Miss Tina! I say her name because Trans lives mattered in 1989. Today, I also say their name of the 13 Trans women who have been murdered this year because Trans lives matter now!
Yazmin Vash Payne
Taja Gabrielle DeJesus
Kristina Gomez Reinwald
London Kiki Chanel
Update: Friday, August 14th, was the absolutely bloodshed as the body of Angel Elisha Walker, a black Trans woman was discovered. The murders of Ashton O'Hara and Kandis Capri were also reported. This is a state of emergency! 14 of the 16 murdered Trans women were Trans women of color. This violence is an affront to our community, our families and our revolution.
Today we say their names:
Angel Elisha Walker
in 1997, i found myself
at my first philly pride event when a tall handsome and bearded white
man approached me with a pen and clipboard. i remember rolling my eyes; i didn’t
want to sign another petition for some cause that did not directly impact my
life as teen. i was polite though and entertained him by letting him give me
his spiel about gay marriage, which is what it was called in the 90’s. when he
was done, i immediately responded with, “well, i don’t believe in
marriage”. he didn’t flinch. he nodded his head and replied, “well do
you believe in choice?” i paused then signed the petition. of course i
believe in choice, i did then i do now. it was that one interaction however
that would challenge me to explore my thoughts and beliefs about marriage. it
was that moment, with that handsome, bearded white man i asked myself, were my
beliefs independently mine or those influenced by systematic homophobia?
growing up no one ever directly told me i would never be “allowed” to get married. i assumed by just existing and breathing that the kind of love i dreamt about could only be expressed through sharing monthly utility bills and other such grown up type responsibilities. i unconsciously surrendered to that notion. loving myself and loving another brown man was political enough for me and my mother, who up until her last breath, taught me, told me and reminded me that my kind of love always mattered. so marriage was not something i reached for.
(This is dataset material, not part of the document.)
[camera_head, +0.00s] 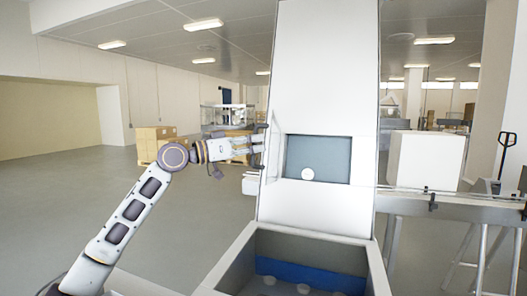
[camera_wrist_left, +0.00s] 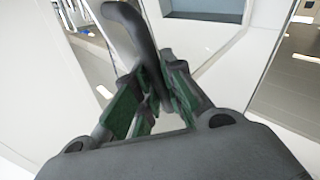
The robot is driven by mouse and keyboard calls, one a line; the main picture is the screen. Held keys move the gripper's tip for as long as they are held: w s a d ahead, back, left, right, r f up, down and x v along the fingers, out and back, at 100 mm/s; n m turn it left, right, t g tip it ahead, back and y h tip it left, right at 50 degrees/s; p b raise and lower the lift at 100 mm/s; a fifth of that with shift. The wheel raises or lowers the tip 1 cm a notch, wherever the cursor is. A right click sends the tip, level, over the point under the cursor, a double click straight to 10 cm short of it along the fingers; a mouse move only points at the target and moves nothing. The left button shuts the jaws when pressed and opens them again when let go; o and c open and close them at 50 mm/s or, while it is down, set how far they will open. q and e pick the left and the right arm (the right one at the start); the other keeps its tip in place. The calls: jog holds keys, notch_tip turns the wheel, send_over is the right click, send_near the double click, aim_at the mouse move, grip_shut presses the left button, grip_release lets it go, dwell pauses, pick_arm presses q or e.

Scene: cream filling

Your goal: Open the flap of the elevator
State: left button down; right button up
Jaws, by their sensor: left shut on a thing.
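The elevator (camera_head: 325,60) is a tall white column with a rectangular window-like opening (camera_head: 330,150) in its front; a white round thing (camera_head: 307,174) shows at its lower edge. A thin pale panel at the opening's left side, seen nearly edge-on, looks like the flap (camera_head: 272,150), swung outward. My left gripper (camera_head: 260,148) is at this panel, left of the opening. In the left wrist view, its green-padded fingers (camera_wrist_left: 153,100) are shut on a dark curved handle (camera_wrist_left: 133,35). The handle's lower end is hidden between the fingers. My right gripper is not in view.
A grey open bin (camera_head: 235,262) with a blue inner wall stands below the opening. A white box (camera_head: 427,160) and a metal conveyor frame (camera_head: 450,205) are at the right. Cardboard boxes (camera_head: 155,142) stand farther back. The floor at left is clear.

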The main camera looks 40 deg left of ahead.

twenty years later, on june 26th, 2015, the supreme court of the united states of america ruled that i now have the right to marry. this is a historically huge step forward for the community i have identified with since childhood. this is worth celebrating and we should, i will, i am. young queer kids can now grow up dreaming of expressing their love and commitment to other queers the same way my straight peers can. no longer will law stop this life altering expression of love. this ruling will serve as yet another reminder of our existence in this society. how we love and who we love matters because we are citizens of this country and deserve equal rights.
as i celebrate this historic ruling, and I DO because it now provides my son an other youth with new possibilities of what love can do. however, i caution myself with the words of gran varòn orlando gonzalez, “… if we have money to paint rainbows on cross walks, then we can certainly find money to house queer youth who sleep on those crosswalks.” i would add, “the will”, to house all the black and brown queer youth who sleep on those crosswalks. the mainstream lgbtq civil rights community must do more with regards to lgbtq communities who continue to be crushed by systematic oppression. some of us do not have the luxury of celebrating this historic moment because they are being held in immigrant detention centers. some of us are not celebrating because we’re worrying about we’re to sleep on the night of such a monumental decision by the supreme court of the united states of america; and some of us will never be welcomed to celebratory parties because of the shade of their skin and/or their gender expression.
all those who worked so tirelessly for a chance at being recognized by our government through the institution of marriage must now prove black lives matter, trans lives matter, poz lives matter, all lgbtq lives matter.
we have not reached the end of the rainbow, not yet, but it still shines, stands and glimmers with hope.